Note on the Credentials of “Social Science” Teachers in Public Middle Schools


As part of its analysis of the 2012 Schools and Staffing Survey data on public middle school teachers’ qualifications, the National Center for Education Statistics examines the rates of teacher certification and subject degree-holding for “social science” teachers. This general category includes teachers with a primary assignment of social studies or a specific social science subfield/discipline, including history (just as the general category of “natural science,” included in the graph for Indicator I-b9, includes chemistry teachers, for example).

A history teacher “is considered to hold an in-field major or certification in the broad field of social science if he or she holds a major or certification in any of the following fields: social studies (general), anthropology, area/ethnic studies, criminal justice, cultural studies, economics, geography, government/civics, history, international studies, law, Native American studies, political science, psychology, sociology, or other social sciences.

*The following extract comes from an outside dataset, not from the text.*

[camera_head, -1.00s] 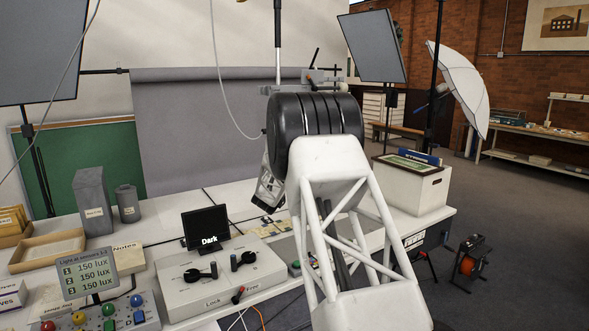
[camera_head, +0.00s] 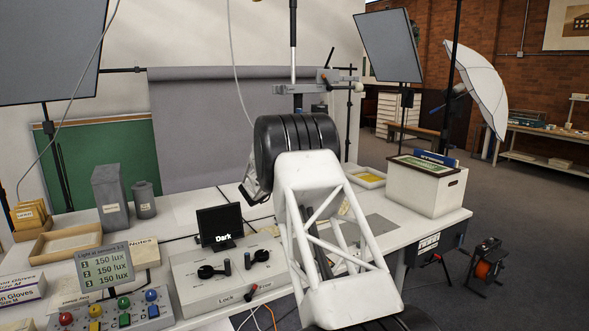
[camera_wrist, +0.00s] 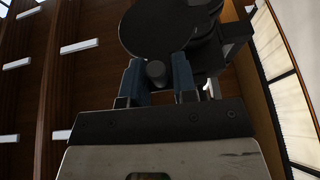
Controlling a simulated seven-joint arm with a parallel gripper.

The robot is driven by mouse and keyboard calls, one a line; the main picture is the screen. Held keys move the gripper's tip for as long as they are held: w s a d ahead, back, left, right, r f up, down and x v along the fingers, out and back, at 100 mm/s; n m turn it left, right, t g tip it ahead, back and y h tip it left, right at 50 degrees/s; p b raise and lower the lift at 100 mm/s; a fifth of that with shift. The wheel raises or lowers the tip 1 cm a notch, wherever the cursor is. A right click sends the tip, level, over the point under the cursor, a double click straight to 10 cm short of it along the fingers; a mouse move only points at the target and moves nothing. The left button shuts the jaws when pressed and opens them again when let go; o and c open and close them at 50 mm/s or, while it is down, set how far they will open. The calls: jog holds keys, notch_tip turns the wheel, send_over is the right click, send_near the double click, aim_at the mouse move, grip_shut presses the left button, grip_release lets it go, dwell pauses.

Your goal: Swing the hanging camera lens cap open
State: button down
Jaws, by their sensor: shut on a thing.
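In the wrist view a dark round disc, seemingly the lens cap (camera_wrist: 157,28), hangs above my gripper (camera_wrist: 155,76). A short dark cylindrical knob (camera_wrist: 155,71) at the disc's lower edge sits between my two blue fingers, which are shut on it. Dark camera or lens parts (camera_wrist: 208,50) stand beside the disc on the right. In the head view my arm covers the cap, and only a dark part of my gripper end (camera_head: 256,188) shows left of the arm. How far the cap is swung cannot be told.
A small screen (camera_head: 220,226) on the control box (camera_head: 227,280) reads "Dark". A sensor display (camera_head: 104,266) reads 150 lux on its lines. A clamp bar (camera_head: 310,88) on a pole stands behind my arm. A white box (camera_head: 425,187) stands right on the table (camera_head: 440,228).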

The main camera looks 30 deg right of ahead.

However, this same teacher must hold a major or a certification in history to be counted as in-field in the specific subfield of history.” (Stéphane Baldi, Catharine Warner-Griffin, and Chrystine Tadler, Education and Certification Qualifications of Public Middle Grades Teachers of Selected Subjects: Evidence from the 2011–12 Schools and Staffing Survey (Washington, DC: U.S. Government Printing Office, 2015), B-15.)

In 2012, 39% of public middle school social science teachers had a primary teaching assignment in history. As Indicator I-b9 shows, 40% of social science teachers had both certification and a major in general social science (or social studies) or one of its constituent disciplines, and 26% lacked both a major and certification.